Give back the exact lines spanning from the line with "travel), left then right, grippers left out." to the line with "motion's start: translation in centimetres", with both of those lines included and no others.
▼
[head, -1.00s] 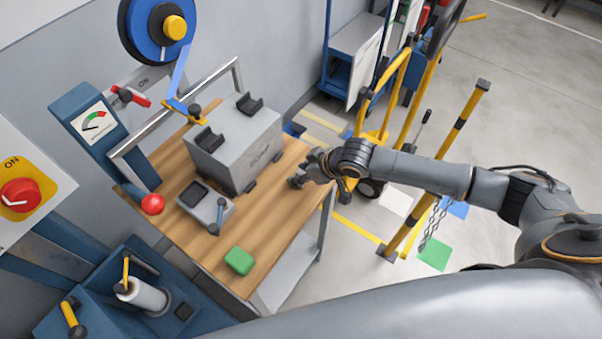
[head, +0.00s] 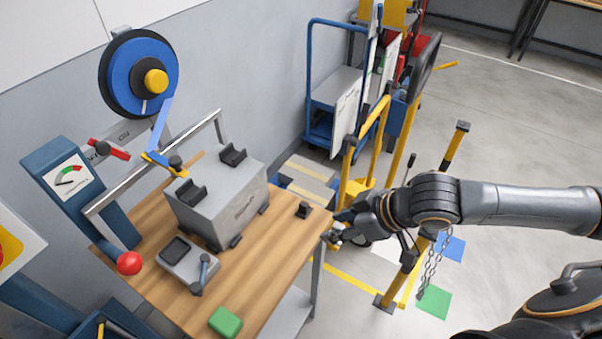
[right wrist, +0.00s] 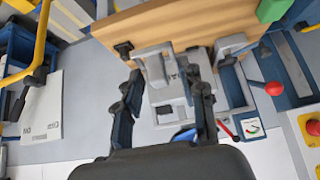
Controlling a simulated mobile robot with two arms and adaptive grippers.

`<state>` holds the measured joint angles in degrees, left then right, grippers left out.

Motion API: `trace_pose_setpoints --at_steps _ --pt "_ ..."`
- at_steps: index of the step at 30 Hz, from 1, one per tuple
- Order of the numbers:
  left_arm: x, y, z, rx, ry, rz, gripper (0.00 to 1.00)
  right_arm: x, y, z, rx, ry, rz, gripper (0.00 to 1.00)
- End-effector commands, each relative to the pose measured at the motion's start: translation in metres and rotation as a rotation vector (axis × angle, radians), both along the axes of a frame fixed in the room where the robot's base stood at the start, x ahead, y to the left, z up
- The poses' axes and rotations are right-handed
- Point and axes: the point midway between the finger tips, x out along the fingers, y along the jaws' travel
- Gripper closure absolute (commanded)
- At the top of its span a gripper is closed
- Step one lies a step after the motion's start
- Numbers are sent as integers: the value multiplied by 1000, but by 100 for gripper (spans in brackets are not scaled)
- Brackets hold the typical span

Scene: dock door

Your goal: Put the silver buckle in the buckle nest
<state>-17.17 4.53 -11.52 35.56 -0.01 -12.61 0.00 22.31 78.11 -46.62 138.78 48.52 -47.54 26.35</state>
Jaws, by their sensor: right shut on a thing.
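My right gripper (head: 338,229) is beside the far right edge of the bench, shut on a small silver piece (head: 334,238) that looks like the silver buckle. In the right wrist view both fingers (right wrist: 166,100) show, with grey shapes between them; I cannot clearly separate the buckle there from the grey box behind. A grey fixture (head: 195,272) with a dark square recess and a lever sits on the bench and may be the buckle nest. My left gripper is not in view.
The wooden bench (head: 262,262) carries a grey box (head: 222,205) with two dark cradles, a green block (head: 225,321) and a small black bracket (head: 304,210). A blue strap reel (head: 130,75) stands behind. Yellow posts (head: 452,150) and a chain are close to my right arm.

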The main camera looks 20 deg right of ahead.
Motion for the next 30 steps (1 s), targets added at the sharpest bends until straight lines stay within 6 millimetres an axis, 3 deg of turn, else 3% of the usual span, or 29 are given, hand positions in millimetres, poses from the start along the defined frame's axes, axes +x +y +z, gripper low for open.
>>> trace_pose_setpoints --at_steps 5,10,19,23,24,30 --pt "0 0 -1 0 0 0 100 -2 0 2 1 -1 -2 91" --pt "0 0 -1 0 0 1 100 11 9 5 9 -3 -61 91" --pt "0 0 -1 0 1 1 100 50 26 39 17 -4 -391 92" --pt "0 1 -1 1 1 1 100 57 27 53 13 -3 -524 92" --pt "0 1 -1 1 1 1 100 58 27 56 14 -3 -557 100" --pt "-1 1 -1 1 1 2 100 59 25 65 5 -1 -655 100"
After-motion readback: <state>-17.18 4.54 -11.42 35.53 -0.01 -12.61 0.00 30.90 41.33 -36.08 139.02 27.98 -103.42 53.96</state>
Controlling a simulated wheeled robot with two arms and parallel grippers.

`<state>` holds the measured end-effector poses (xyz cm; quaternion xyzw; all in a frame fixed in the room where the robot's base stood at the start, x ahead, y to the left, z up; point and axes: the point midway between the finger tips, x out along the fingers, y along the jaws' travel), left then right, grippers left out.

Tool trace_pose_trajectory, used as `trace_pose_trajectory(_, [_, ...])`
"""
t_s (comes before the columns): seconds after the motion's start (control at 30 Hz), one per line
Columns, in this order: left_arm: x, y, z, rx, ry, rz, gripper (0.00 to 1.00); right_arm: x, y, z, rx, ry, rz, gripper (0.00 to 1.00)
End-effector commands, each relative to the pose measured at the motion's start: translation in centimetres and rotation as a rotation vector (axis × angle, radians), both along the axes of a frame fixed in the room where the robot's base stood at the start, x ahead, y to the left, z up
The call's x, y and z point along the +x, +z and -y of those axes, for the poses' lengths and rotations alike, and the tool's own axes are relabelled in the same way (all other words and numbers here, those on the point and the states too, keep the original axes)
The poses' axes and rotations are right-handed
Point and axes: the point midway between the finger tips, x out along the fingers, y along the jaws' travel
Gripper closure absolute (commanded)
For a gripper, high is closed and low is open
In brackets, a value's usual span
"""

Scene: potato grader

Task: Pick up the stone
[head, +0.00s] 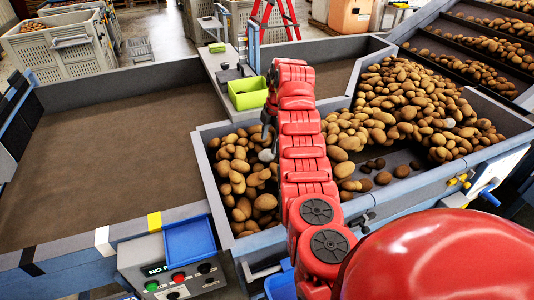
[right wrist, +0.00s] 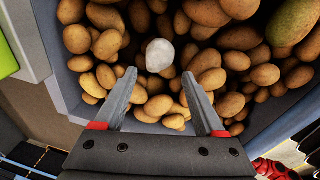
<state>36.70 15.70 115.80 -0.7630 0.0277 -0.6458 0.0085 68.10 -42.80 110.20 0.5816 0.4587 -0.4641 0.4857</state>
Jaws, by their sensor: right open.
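The stone (right wrist: 159,55) is pale grey-white and rounded. It lies among brown potatoes in the right wrist view, just beyond and between my fingertips. In the head view it shows as a pale spot (head: 266,155) in the front potato bin, beside my red arm. My right gripper (right wrist: 159,76) is open and empty, with one finger on each side of the stone's line; it does not touch the stone visibly. In the head view the right gripper (head: 267,136) is mostly hidden by my arm. My left gripper is not in view.
The potato bin's blue-grey wall (right wrist: 75,85) runs close to my left finger. A lime green box (head: 247,93) stands behind the bin. A wide brown belt (head: 120,150) lies empty at left. Another pale lump (head: 449,123) lies among the potatoes at right.

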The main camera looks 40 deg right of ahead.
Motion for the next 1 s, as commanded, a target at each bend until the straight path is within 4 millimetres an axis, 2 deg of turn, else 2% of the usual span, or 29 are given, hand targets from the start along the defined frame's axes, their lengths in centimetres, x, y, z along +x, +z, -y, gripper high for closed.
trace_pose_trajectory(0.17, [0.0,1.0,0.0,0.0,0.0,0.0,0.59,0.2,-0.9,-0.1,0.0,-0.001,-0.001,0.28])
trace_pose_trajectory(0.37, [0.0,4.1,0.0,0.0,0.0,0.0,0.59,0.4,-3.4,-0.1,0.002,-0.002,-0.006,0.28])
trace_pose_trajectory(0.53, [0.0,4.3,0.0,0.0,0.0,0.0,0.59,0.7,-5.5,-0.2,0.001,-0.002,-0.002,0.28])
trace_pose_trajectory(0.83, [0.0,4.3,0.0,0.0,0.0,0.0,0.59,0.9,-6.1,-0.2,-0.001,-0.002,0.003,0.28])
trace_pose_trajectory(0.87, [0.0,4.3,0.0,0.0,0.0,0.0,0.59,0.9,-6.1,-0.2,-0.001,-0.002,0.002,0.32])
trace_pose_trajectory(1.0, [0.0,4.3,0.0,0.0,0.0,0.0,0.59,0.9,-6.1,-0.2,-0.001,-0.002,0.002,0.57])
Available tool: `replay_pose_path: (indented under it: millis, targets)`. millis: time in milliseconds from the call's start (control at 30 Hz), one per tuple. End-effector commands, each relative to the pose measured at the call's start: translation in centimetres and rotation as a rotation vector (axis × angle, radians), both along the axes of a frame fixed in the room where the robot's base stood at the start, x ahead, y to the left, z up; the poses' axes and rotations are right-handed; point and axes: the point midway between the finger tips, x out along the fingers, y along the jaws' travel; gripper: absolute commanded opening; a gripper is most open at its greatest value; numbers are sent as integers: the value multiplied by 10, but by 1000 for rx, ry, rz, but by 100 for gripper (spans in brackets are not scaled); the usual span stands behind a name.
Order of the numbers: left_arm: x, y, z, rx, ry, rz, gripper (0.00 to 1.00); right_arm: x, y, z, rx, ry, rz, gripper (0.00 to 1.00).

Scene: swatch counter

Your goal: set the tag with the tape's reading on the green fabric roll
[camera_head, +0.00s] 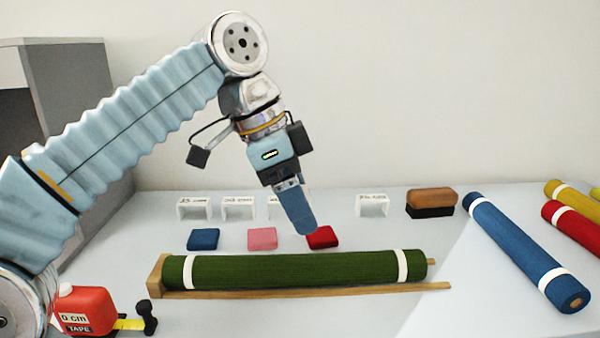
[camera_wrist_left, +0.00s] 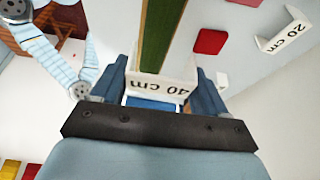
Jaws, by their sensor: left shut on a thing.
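My left gripper (camera_head: 304,226) is above and behind the green fabric roll (camera_head: 290,269), fingers pointing down. In the left wrist view it is shut on a white tag (camera_wrist_left: 160,86) reading "40 cm"; I cannot clearly make out this tag in the head view. The green roll (camera_wrist_left: 157,35) lies beyond it, apart from it as far as I can tell. The red tape measure (camera_head: 86,308) stands at the front left. Its label ends in "0 cm", and my arm may hide the first digit. My right gripper is not in view.
Several white tags, such as this one (camera_head: 372,205), stand along the back. Blue (camera_head: 203,239), pink (camera_head: 262,239) and red (camera_head: 322,237) swatches lie behind the green roll. A brown brush (camera_head: 431,203) and a blue roll (camera_head: 526,252) are to the right.

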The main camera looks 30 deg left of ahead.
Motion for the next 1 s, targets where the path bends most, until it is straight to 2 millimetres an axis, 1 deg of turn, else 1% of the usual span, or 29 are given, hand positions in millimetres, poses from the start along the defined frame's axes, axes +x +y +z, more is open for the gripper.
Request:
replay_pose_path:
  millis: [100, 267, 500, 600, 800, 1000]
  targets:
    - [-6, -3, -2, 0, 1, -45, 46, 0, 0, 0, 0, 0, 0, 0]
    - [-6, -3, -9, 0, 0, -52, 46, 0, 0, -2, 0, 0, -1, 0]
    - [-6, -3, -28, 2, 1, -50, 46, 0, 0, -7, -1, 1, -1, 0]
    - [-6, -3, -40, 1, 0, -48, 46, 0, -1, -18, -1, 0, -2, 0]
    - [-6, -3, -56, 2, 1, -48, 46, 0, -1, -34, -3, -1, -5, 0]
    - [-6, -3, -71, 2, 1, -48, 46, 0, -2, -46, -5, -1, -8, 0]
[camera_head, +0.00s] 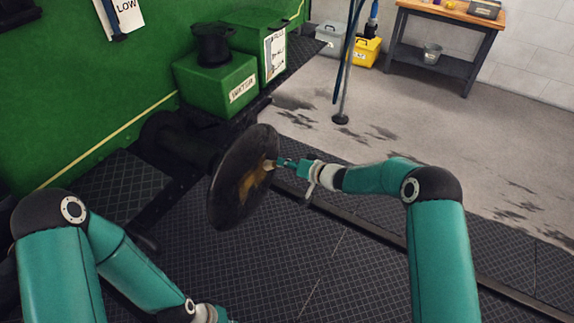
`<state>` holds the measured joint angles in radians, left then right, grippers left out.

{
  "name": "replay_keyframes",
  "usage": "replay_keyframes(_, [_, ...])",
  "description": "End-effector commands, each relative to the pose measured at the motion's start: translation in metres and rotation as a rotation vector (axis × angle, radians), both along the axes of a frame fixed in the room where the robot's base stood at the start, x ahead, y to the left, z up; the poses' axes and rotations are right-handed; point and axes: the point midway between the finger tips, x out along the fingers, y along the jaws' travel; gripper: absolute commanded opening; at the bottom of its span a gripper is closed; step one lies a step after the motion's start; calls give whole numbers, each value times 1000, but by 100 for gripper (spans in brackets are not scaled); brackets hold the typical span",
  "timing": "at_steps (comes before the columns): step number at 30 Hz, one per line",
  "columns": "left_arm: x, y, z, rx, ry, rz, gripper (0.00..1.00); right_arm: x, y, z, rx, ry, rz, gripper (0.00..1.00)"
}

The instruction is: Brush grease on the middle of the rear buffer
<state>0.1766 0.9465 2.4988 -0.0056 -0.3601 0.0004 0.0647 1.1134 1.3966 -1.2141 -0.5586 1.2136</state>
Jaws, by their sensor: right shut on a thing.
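The rear buffer (230,196) is a large dark round disc, standing on edge beside the green tram. A yellow-brown grease patch (252,184) shows on the middle of its face. My right gripper (285,163) is at the face of the buffer, shut on a small brush (270,164). The brush's pale tip is at the grease patch and seems to touch it; exact contact is too small to tell. My left arm comes in from the lower left, and its gripper is cut off by the bottom edge.
A thin pole on a round foot (341,119) stands on the floor. A workbench (440,40), a yellow box (366,50) and a grey box (330,38) are at the back. Floor at right is free.

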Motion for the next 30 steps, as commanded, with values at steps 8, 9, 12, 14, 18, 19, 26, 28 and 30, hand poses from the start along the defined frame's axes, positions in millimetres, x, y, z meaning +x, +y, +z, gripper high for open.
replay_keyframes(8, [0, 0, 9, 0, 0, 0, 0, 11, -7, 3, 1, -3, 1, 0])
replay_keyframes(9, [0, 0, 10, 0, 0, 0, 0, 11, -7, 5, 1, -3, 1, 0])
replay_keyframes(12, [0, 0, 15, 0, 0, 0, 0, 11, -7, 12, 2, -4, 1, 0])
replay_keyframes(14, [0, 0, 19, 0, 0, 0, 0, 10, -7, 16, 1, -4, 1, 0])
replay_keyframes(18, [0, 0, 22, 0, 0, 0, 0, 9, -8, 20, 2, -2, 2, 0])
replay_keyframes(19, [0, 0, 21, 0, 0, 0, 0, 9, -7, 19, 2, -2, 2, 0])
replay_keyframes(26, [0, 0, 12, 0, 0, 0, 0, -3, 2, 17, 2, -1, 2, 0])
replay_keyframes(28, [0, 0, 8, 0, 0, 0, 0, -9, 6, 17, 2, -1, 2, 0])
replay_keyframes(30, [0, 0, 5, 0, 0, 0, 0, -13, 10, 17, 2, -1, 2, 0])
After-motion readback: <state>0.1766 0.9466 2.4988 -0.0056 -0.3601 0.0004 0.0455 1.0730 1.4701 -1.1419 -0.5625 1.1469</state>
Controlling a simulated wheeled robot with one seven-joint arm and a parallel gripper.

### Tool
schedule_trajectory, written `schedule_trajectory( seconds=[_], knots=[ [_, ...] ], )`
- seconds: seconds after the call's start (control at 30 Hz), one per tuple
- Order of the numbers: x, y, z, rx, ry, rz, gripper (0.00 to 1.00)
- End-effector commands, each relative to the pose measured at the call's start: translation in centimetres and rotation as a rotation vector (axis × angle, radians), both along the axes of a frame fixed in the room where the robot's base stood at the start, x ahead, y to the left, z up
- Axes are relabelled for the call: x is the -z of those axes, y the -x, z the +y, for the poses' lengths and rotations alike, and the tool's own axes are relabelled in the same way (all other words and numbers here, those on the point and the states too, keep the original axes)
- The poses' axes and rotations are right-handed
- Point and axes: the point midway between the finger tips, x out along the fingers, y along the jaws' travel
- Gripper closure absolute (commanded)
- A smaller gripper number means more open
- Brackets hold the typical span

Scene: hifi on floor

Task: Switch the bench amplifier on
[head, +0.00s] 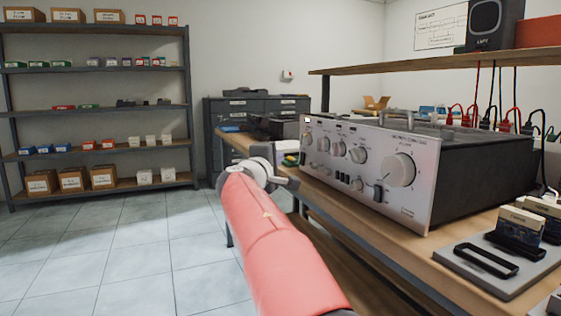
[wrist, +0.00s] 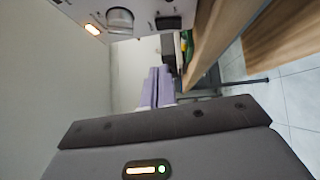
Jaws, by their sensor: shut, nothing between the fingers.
▲
- [Answer below]:
`<state>` holds the measured end-effector poses (xyz cm; quaternion xyzw; all in a frame fixed in the room where the robot's base stood at the start, x ahead, y to the left, z up; point and axes: the point midway between the finger tips, x out along the fingers, y along the jaws' travel), left then right, grippers left out.

Tool trace_pose_trajectory, used as `trace_pose_trajectory(_, [_, ...])`
"""
t_s (comes before the columns): seconds after the motion's start (control at 30 Hz), one per line
Columns, in this order: left_arm: x, y, z, rx, ry, rz, gripper (0.00 to 1.00); right_arm: x, y, z, rx, ry, rz, gripper (0.00 to 1.00)
End-effector commands, each relative to the pose measured at the motion's start: translation in centimetres and rotation as a rotation vector (axis × angle, radians), both along the axes of a frame fixed in the room where the robot's base stood at the start, x ahead, y to the left, z up

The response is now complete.